1. Severity of the issue: (select one)
High: Completely blocks me.
2. Environment:
- Ray version: 2.47.1
- Python version: 3.11.7
- OS: Windows 10
3. What happened vs. what you expected:
Hello everyone,
I’m trying to implement a multi-agent learning setup with action masking.
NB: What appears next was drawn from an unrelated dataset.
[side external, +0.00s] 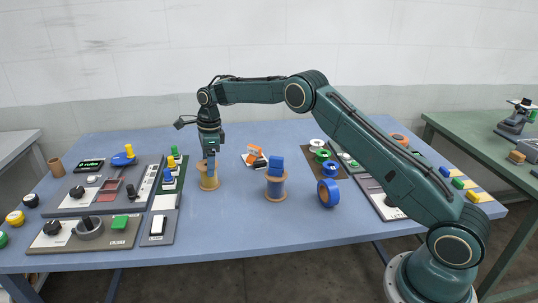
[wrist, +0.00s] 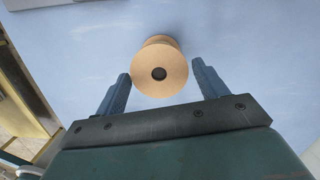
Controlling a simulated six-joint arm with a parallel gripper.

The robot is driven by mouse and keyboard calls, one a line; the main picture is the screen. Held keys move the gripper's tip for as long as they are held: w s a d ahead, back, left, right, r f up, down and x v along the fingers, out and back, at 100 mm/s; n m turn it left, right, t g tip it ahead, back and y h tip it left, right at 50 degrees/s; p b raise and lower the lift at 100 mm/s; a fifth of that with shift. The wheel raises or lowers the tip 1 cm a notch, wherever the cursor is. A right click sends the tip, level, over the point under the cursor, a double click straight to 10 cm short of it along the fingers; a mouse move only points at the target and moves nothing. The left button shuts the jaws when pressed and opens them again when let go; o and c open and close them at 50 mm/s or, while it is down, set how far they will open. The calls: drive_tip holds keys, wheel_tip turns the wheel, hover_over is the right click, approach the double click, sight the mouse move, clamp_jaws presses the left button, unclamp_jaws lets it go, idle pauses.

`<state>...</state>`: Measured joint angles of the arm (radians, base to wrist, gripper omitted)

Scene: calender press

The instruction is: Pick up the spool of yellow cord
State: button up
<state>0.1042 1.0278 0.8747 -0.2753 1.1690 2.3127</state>
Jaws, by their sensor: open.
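A wooden spool (side external: 208,183) stands upright on the blue table under my gripper (side external: 210,166). Its tan round end with a dark centre hole shows in the wrist view (wrist: 160,76). The cord colour on it is hard to tell from the wood; it looks tan to yellowish. My gripper (wrist: 161,68) is open, pointing down, with one blue finger on each side of the spool's near end. The fingers overlap the spool's upper part in the side view. I cannot tell whether either finger touches it.
Control panels (side external: 100,190) with knobs and buttons are close on the left. The table between is clear.

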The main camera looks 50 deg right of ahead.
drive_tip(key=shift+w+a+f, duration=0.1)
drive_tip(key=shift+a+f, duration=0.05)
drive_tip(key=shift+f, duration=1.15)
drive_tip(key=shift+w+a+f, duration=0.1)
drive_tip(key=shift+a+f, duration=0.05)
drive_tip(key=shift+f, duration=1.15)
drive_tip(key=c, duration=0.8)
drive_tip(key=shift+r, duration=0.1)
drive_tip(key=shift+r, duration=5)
I previously had this working using the old RLlib API stack, but now I’m upgrading to the new API and running into some trouble understanding how everything fits together.
From what I understood (though I might be wrong), I created a custom model that should handle action masking and process the observation in two separate branches:
- A CNN to process the image part of the observation
- A standard MLP to process the remaining vector-based observation
import torch
import torch.nn as nn
from ray.rllib.core.columns import Columns
from ray.rllib.core.rl_module.torch import TorchRLModule
from ray.rllib.utils.typing import TensorType
from typing import Any, Dict, Optional
class MaskedModel(nn.Module):
def __init__(self, num_outputs):
super().__init__()
# CNN encoder for truncated_image (assumes [3, 32, 32])
self.cnn = nn.Sequential(
nn.Conv2d(3, 32, kernel_size=4, stride=2, padding=1), # -> (32, 16, 16)
nn.ReLU(),
nn.Conv2d(32, 64, kernel_size=4, stride=2, padding=1), # -> (64, 8, 8)
nn.ReLU(),
nn.Conv2d(64, 128, kernel_size=3, stride=2, padding=1), # -> (128, 4, 4)
nn.ReLU(),
nn.Flatten() # -> 128 * 4 * 4 = 2048
)
self.image_out_size = 2048
# Fully connected encoder for vector input
self.vector_input_size = (
100 + 1 + 1 # softmax + truncated + prev_agent_action
)
self.vector_encoder = nn.Sequential(
nn.Linear(self.vector_input_size, 64),
nn.ReLU(),
nn.Linear(64, 64),
nn.ReLU(),
)
self.fusion_size = self.image_out_size + 64
# Maps the concatenated vector to action logits.
self.policy_head = nn.Linear(self.fusion_size, num_outputs)
# Maps it to a scalar value (for PPO critic).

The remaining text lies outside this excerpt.